The view of the sunrise across the river was good but I’ve seen better. There was too much haze to see the clarity of the sunrise and the landscape.
They served breakfast at 7:30 a.m. which consisted of bananas, tea/coffee, and toast with a Thai flavoured omelette.
The hotel also exchanges money. They took a hefty commission at around 7%. Which wasn’t too bad for me because I only exchanged 424 baht to 90,000 kip. They at least took my coins. The travellers complained about the exchange rate.
The hotel gave us 20 baht for the bus from the Chiang Khong Immigration Office to the Huay Xai Immigration Office in Laos across the Mekong River. They also put a sticker on our shirt for identification of the tour.

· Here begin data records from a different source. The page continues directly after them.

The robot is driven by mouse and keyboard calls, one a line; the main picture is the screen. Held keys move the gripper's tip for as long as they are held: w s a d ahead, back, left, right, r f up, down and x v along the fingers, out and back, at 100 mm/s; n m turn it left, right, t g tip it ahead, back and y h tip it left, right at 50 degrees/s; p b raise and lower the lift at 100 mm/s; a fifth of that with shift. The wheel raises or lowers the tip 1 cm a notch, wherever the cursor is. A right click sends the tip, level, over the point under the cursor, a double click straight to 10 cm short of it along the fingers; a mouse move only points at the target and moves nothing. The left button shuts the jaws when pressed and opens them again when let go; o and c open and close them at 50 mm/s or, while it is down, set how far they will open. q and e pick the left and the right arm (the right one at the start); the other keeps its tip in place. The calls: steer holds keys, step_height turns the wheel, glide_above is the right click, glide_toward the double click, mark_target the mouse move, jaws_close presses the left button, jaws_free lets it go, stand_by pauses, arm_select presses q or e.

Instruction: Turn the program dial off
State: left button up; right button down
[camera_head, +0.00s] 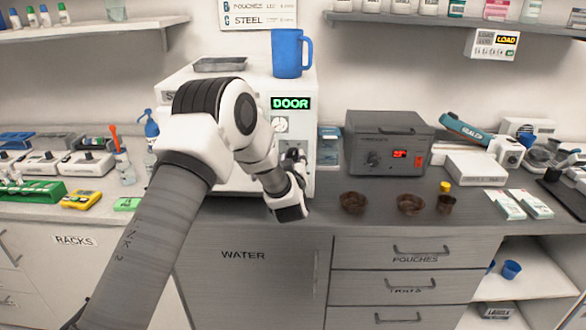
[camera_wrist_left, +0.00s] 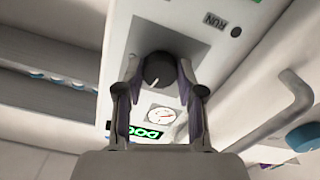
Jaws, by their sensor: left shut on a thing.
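The white autoclave-like machine (camera_head: 308,88) stands on the counter, with a green display reading DOOR (camera_head: 290,103) and a round gauge (camera_head: 280,125) below it. My left gripper (camera_head: 292,160) is at the front panel under the gauge, and my arm covers much of the machine's front. In the left wrist view, the dark round program dial (camera_wrist_left: 160,70) with a pale pointer line sits between the fingertips of my left gripper (camera_wrist_left: 158,80), which is shut on it. A RUN label and a dark button (camera_wrist_left: 236,32) are beside the dial. My right gripper is not in view.
A blue mug (camera_head: 288,53) and a grey tray (camera_head: 220,64) stand on top of the machine. A grey box with a red display (camera_head: 388,143) stands to the right. Several brown bowls (camera_head: 353,202) sit near the counter's front edge.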

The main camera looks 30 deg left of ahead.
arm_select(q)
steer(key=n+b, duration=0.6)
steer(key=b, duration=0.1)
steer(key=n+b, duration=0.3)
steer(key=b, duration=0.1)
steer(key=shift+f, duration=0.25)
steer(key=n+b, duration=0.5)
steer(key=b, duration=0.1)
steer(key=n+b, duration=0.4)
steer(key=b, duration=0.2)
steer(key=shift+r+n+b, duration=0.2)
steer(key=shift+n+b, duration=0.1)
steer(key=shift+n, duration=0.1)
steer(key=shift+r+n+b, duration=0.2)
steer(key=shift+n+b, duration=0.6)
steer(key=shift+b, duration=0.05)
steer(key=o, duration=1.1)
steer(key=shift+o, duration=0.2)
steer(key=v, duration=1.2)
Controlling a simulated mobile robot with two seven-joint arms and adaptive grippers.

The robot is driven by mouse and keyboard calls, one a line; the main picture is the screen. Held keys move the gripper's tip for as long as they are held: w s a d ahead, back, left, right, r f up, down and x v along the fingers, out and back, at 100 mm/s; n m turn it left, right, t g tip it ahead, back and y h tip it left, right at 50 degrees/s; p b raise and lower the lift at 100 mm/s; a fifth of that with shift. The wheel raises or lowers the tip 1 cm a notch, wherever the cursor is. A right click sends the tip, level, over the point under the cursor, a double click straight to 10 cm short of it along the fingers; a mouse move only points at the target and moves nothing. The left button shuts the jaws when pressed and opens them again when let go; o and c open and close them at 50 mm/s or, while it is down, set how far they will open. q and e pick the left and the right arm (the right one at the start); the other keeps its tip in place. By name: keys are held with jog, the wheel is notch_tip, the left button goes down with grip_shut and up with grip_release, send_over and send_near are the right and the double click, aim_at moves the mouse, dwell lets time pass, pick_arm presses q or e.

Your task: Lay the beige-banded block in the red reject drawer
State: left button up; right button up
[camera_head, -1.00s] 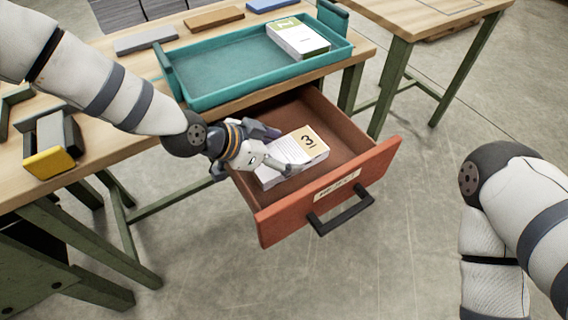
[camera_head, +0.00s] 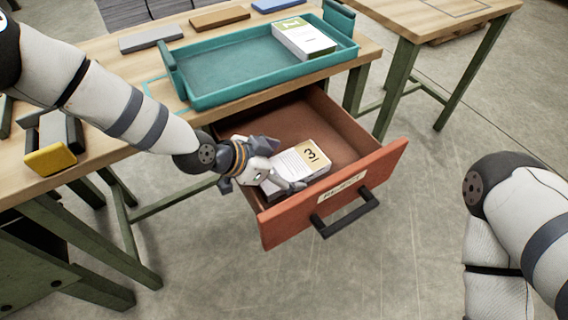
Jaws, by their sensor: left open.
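The beige-banded block (camera_head: 305,158), white with a dark "3" on its beige end, lies flat inside the open red reject drawer (camera_head: 345,196). It rests on the drawer floor toward the front left. My left gripper (camera_head: 292,182) reaches in over the drawer's left side, its fingers at the block's near left edge. It is open; I cannot tell whether a finger touches the block. Part of the block's left end is hidden behind the gripper. My right arm shows at the right edge, but its gripper is out of view.
A teal tray (camera_head: 225,95) with a green-banded block (camera_head: 303,38) stands on the wooden table above the drawer. Grey (camera_head: 150,38), brown (camera_head: 219,17) and blue pieces lie behind it. A yellow-fronted holder (camera_head: 50,159) sits at left. The drawer's right and back floor is clear.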

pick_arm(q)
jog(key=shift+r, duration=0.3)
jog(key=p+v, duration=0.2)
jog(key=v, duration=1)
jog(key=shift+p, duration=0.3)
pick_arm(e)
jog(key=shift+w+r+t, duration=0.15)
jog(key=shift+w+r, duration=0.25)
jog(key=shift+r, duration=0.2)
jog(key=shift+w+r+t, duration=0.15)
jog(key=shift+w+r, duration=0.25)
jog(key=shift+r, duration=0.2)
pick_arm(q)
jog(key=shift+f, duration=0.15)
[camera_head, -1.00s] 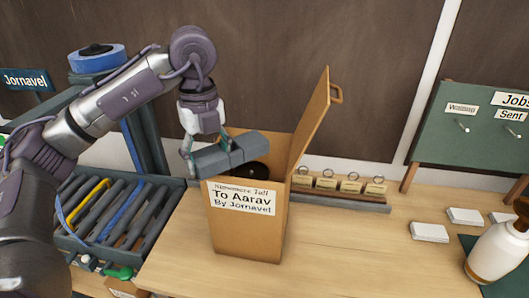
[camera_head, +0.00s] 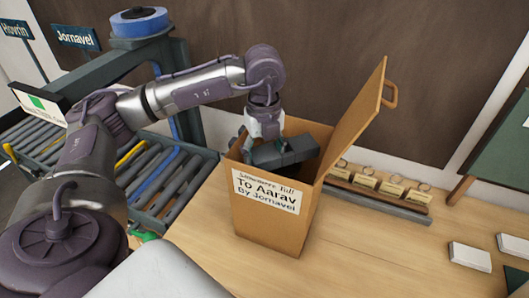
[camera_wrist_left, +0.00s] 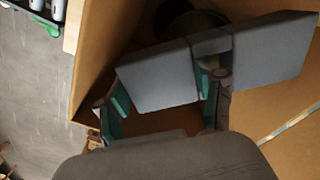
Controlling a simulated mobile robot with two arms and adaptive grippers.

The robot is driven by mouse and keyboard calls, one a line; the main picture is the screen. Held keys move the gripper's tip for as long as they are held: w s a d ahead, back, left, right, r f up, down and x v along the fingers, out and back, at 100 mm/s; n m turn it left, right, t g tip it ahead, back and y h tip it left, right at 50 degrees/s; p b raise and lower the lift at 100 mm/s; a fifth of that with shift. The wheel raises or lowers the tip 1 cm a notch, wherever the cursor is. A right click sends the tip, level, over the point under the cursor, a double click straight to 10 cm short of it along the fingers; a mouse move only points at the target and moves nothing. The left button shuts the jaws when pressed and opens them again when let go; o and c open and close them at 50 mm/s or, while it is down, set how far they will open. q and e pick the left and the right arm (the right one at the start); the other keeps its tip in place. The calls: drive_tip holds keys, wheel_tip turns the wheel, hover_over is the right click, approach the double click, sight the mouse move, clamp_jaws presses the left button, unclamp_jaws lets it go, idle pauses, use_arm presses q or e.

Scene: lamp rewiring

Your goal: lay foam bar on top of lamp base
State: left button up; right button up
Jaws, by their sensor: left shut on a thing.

The hotel also provided us Pad Thai to eat later for lunch. The people that came from Pai were not provided lunch. I think they also paid less for the tour: about 1700 or 1800 baht.
The owner also told us the ATM at the Laos border charges a service fee of $10 USD. But it ended being 20,000 kip » $2.50, when I withdrew the maximum of 1,500,000 kip at Laos Immigration. I guess he was trying to get more people to exchange money with him.
That free whiskey came at a price.
Chiang Khong to Huay Xai
We departed for the Chiang Khong Immigration Office around 8:45 a.m. It was simple to pass through Thai immigration. The Thai immigration officer gave me a thumb up for leaving Thailand on the last day allowed on my passport, May 2, 2017.
After going through Thai immigration. There was a bus ticket counter to get to the Huay Xai Immigration Office in Laos. That’s where 20 baht the hotel provided went to.
I boarded the bus and crossed the Mekong River bridge to the Huay Xai Immigration Office. I had to stand in the aisle for the ten-minute bus ride.
I filled out an arrival and departure card plus a visa-on-arrival form. I submitted these along with my passport, a passport sized photo, along with a 42 USD visa fee to immigration. Within 20 minutes, my passport and approved Laos visa was returned.
Remember that green card? I provided it to a tour rep after getting my Laos visa. I had to write down my name on a form she provided in order to get on the slow boat later on.
After I exited the Laos immigration, I went on the back of a tuk tuk with other passengers and was driven to the slow boat pier. We arrived at the pier at 10:00 a.m.
The driver of the tuk tuk requested our passports which was unusual and uncomfortable. He said he needed it for the slow boat tickets. In addition, the slow boat wasn’t departing until 11:30 am. We all waited inside a restaurant until 11:15 a.m. when we received our slow boat tickets.
Huay Xai to Pak Beng by Slow Boat
I boarded the slow boat. Make sure to keep your ticket as it covers the trip from Huay Xai to Pak Beng and Pak Beng to Luang Prabang.
The tickets also had assigned seats but nobody sat accordingly. Unfortunately, I was about the last 30% to board the slow boat. I had to sit closer to the rear near the engine. This was a mistake because the engine noise was uncomfortably loud. Head phones and music helps.
I recommend getting on the slow boat as soon as possible and sit at the front.
The slow boat from Huay Xai to Pak Beng had two rows of three seats each. Almost like an airplane. The front part had more of an open space seating area because it was also where we boarded. The seats were facing each other in this section.
Several people were drinking on the slow boat. Nobody was excessive. There was some space at the back to hangout. Some of the passengers were playing cards. I had a few sips of Hong Thong myself.
During the slow boat trip, one of the water pipes broke. It took about 30 minutes for the crew to fix it.
The slow boat ride to Pak Beng lasted about 6.5 hours. We picked up and dropped off presumably Laotians during the boat ride. We arrived in Pak Beng around 6:20 p.m.
I already reserved a private room for 120,000 kip at the Phoy Lathda Guesthouse. It was nothing special other than a great view of the Mekong River. I was also able to see elephants across the river next morning.
You can easily get a dorm or shared accommodation for 25,000 kip upon arrival. You can also pay in Thai baht: 100 baht. There will be several people, including children, trying to sell rooms at the pier. There is no need to book in advance. Some of the tour options include a room in Pak Beng.
Pak Beng and Laos is expensive compared to Chiang Mai. Meals are 20,000+ kip. Expect to pay 25,000 to 35,000 kip for a full meal. Street vendors in Laos are cheaper than the restaurants but there really weren’t any in Pak Beng.
Pak Beng to Luang Prabang by Slow Boat
The next morning, I bought a sandwich to eat later for lunch and I departed for Luang Prabang on the slow boat. It was to depart at 9:00 a.m. but I arrived at 8:30 a.m. to get a seat at the front. We ended up leaving at 9:30 a.m.
The slow boat to Luang Prabang was smaller. It had two rows of two seats each with a larger front area with seats facing each other.
The trip to Luang Prabang was similar to Huay Xai to Pak Beng.
The slow boat drops you off at the slow boat terminal instead of near the town centre. It’s about 8 kilometres into town. There are tuk tuks waiting up the pier which costs 20,000 kip into town.
Overall, the slow boat tour from Chiang Mai to Luang Prabang was a great experience. It was tranquil to coast along the Mekong River. I personally wouldn’t do it again: once was enough.